- Problem to solve -
Starting from the line containing "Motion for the", write out every remaining line exactly, the last one included.

== Information shown

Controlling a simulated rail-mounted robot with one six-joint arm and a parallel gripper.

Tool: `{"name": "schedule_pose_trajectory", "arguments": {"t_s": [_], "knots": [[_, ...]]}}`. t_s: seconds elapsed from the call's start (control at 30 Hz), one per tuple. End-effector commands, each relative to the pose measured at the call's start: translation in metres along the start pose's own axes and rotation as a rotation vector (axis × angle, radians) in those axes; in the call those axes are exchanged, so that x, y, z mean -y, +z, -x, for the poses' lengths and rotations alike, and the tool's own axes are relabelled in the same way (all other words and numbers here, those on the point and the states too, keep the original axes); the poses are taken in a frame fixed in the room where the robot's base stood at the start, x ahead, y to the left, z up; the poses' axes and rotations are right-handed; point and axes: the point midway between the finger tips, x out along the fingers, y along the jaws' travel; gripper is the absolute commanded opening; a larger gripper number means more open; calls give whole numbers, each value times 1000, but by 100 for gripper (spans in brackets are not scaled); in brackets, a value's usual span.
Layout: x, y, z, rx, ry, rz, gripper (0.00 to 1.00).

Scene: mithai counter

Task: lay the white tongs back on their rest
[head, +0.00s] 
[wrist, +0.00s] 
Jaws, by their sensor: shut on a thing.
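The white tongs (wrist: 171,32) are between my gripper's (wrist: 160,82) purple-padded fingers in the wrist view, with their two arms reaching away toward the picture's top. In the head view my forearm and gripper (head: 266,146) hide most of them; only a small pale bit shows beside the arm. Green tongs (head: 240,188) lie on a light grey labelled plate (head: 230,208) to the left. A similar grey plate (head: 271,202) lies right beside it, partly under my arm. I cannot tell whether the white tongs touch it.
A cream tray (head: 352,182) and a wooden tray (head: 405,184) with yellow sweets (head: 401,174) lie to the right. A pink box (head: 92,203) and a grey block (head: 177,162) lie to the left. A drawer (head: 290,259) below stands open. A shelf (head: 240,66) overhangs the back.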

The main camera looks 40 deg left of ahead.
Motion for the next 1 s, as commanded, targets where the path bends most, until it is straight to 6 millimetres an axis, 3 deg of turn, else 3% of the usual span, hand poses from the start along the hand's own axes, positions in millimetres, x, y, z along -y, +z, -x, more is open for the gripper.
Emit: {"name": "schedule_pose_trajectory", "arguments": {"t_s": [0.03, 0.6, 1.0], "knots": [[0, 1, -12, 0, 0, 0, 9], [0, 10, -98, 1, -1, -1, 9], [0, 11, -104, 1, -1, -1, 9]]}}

====

- Answer for this exercise -
Motion for the next 1 s, as commanded, targets where the path bends most, until it is straight to 6 millimetres an axis, 3 deg of turn, else 3% of the usual span, hand poses from the start along the hand's own axes, positions in millimetres, x, y, z along -y, +z, -x, more is open for the gripper.
Emit: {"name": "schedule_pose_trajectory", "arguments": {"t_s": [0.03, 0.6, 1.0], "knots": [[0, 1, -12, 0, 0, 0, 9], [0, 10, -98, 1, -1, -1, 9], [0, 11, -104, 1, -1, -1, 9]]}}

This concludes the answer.